FONTANA, Calif. — The last time Denny Hamlin drove on California's venerable 2-mile oval, he had to be airlifted from the track. The wreck last season was on his mind the first time he drove into that fateful third turn again this weekend.
"The next time I came around, it was an afterthought," Hamlin said last week. "And I haven't thought about it since."
That last-lap crash with bitter rival Joey Logano cost both men a chance to win at Fontana last March, and Kyle Busch slipped between them for NASCAR's most spectacular finish of last season.
"It was a bad weekend for us, for sure, and obviously affected the rest of our season and beyond," said Hamlin, who broke a vertebra in the wreck and missed a month. "But you've got to move on and you've got to deal with the adversity and be stronger from it, and that's what I'm trying to do."
Hamlin and Logano are among several cars to watch as NASCAR's new season gets into gear at one of the drivers' favorite tracks Sunday, but there's probably no driver who wants a win in Fontana more than Hamlin.
"My engineer always asks me to send three tracks where I would most like to win, and maybe they will spend a little bit more extra effort on that particular racetrack," said Hamlin, who starts 13th in today's Auto Club 400. "For me, California is No. 1 because we never made it to the finish last year.
"We had a great shot to win it, but we never made it."
Winner, winner: After four Sprint Cup races, there have been four winners all but clinching a berth in the season-ending Chase for the Championship.

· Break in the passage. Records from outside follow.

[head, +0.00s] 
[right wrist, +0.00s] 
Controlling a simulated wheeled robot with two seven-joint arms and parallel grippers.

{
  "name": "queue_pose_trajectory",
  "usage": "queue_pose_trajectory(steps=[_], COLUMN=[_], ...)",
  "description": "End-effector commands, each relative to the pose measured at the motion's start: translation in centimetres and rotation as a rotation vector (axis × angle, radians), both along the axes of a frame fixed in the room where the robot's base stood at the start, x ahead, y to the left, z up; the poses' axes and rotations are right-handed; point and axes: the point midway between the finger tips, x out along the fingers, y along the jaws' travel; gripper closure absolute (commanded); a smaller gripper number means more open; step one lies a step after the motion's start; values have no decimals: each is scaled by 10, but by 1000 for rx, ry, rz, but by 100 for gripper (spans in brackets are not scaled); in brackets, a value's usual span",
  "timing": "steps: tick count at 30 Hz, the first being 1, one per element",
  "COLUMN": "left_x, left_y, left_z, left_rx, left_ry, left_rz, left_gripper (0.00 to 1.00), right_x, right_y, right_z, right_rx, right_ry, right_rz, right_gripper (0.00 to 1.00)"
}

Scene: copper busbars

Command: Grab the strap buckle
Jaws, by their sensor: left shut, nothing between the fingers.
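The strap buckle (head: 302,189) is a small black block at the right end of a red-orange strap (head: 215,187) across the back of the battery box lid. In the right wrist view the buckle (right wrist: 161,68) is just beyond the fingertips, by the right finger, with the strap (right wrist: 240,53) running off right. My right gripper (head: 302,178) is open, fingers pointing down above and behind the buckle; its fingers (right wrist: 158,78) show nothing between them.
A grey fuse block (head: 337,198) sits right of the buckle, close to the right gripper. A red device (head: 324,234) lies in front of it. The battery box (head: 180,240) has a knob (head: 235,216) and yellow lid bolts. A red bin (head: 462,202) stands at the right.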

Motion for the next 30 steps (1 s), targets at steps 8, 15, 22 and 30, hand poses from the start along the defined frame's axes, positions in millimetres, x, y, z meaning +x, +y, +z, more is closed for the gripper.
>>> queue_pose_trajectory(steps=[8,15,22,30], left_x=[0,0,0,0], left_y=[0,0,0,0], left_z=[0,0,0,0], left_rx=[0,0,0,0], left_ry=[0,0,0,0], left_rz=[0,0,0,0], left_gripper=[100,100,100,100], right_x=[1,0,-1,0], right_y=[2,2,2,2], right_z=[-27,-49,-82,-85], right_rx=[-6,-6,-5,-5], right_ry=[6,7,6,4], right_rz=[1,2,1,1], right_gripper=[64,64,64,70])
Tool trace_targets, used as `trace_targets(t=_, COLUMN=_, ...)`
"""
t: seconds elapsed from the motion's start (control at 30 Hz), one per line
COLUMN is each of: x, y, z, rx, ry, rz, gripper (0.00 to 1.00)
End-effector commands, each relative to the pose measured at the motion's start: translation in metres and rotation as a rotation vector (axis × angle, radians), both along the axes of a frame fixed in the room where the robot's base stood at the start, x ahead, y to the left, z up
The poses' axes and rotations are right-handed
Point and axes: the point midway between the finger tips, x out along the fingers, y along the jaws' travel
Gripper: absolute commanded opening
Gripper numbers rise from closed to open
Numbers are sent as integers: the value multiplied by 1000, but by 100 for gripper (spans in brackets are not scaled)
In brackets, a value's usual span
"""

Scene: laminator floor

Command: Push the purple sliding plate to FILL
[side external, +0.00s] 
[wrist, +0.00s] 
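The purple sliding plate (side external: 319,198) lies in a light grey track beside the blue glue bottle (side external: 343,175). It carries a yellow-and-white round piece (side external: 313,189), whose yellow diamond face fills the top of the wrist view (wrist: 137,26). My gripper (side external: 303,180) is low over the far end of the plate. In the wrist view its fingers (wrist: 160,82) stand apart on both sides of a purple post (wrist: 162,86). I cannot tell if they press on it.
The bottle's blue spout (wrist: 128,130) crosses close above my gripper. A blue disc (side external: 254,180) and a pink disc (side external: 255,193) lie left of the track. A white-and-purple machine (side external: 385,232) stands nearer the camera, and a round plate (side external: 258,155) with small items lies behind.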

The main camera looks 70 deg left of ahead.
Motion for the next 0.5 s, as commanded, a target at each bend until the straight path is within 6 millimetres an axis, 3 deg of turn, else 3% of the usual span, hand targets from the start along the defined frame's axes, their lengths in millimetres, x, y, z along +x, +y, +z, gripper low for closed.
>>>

Trouble is, if NASCAR keeps getting new winners each week, there will be more race champions than spots in the Chase (16).
Carl Edwards' solution? Get two victories.
"There's been a lot of talk about it," said Edwards, who won last week at Bristol. "You're going to have to have a win, I believe, to be in the Chase. So now that we've checked that box, we need to go get another win, and I think then we'll be guaranteed to be in it."
Oldie but goodie: The Fontana asphalt hasn't been altered much in 17 years, and that has turned this 2-mile oval into one of the NASCAR circuit's favorite tracks for racers. "You could poll, and probably 42 out of 43 drivers would say, 'Please do not change an old, broken-up racetrack,' " Hamlin said.
Back again: Paul Menard, who missed Friday's practice and qualifying after his daughter was born, had returned to Fontana and will race today, the Associated Press reported. He'll have to start in the back for missing qualifying. Menard was in North Carolina with his wife, Jennifer, who gave birth to their first child, Remi Barbara Christine Menard, on Tuesday.